═══ DATA LINES ═══

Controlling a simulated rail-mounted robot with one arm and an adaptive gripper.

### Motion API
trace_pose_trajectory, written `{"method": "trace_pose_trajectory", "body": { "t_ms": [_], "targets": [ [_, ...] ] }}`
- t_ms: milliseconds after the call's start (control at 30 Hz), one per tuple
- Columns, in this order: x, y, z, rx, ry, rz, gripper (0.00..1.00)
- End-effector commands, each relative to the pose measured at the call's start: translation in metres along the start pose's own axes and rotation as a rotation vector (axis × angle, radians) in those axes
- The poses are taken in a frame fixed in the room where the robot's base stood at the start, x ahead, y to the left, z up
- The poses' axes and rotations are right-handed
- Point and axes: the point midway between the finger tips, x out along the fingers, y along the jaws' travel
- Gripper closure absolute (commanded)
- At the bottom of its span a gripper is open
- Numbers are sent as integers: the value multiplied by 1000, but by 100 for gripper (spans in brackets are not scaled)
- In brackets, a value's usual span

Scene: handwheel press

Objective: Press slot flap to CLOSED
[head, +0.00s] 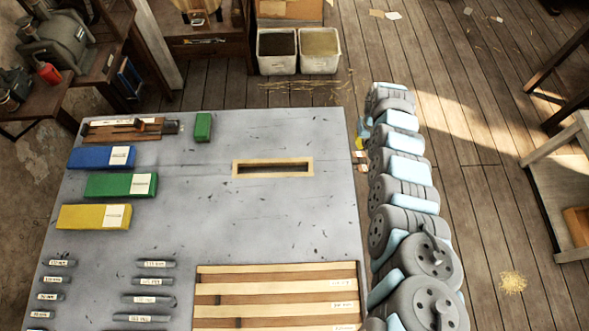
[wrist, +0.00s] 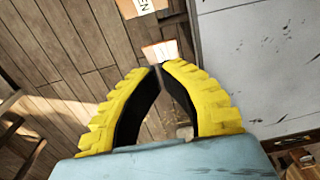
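A pale wood-framed slot (head: 236,168) lies on the grey table, its inside looking dark; I cannot make out a separate flap. Two small pale tags sit at the table's right edge, an upper tag (head: 360,154) and a lower tag (head: 361,166). In the wrist view one tag (wrist: 144,5) shows the letters "EN" at the top edge. Another white and orange tag (wrist: 160,50) is just beyond my fingertips; contact cannot be told. My gripper (wrist: 160,66) has yellow fingers with tips nearly together and nothing visible between them. It also shows beside the table's right edge (head: 361,142).
The grey table (head: 220,220) holds blue (head: 88,158), green (head: 108,185) and yellow (head: 80,216) boxes, a small green block (head: 203,127), labelled bars and a slatted wooden rack (head: 275,288). My arm runs along its right side. The table around the slot is clear.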

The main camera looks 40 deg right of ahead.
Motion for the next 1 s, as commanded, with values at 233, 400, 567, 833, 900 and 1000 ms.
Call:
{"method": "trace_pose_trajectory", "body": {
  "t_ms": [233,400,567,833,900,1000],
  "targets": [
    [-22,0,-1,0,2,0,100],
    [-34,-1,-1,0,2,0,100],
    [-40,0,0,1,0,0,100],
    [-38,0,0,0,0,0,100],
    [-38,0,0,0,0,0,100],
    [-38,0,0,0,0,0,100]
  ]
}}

═══

#### GIVEN REQUEST:
Reproduce only the lines running from the one that has "- The poses'" through the one that has "[head, +0.00s]", ends included. Any pictures in that stretch should not be copied.

#### RESULT:
- The poses' axes and rotations are right-handed
- Point and axes: the point midway between the finger tips, x out along the fingers, y along the jaws' travel
- Gripper closure absolute (commanded)
- At the bottom of its span a gripper is open
- Numbers are sent as integers: the value multiplied by 1000, but by 100 for gripper (spans in brackets are not scaled)
- In brackets, a value's usual span

Scene: handwheel press

Objective: Press slot flap to CLOSED
[head, +0.00s] 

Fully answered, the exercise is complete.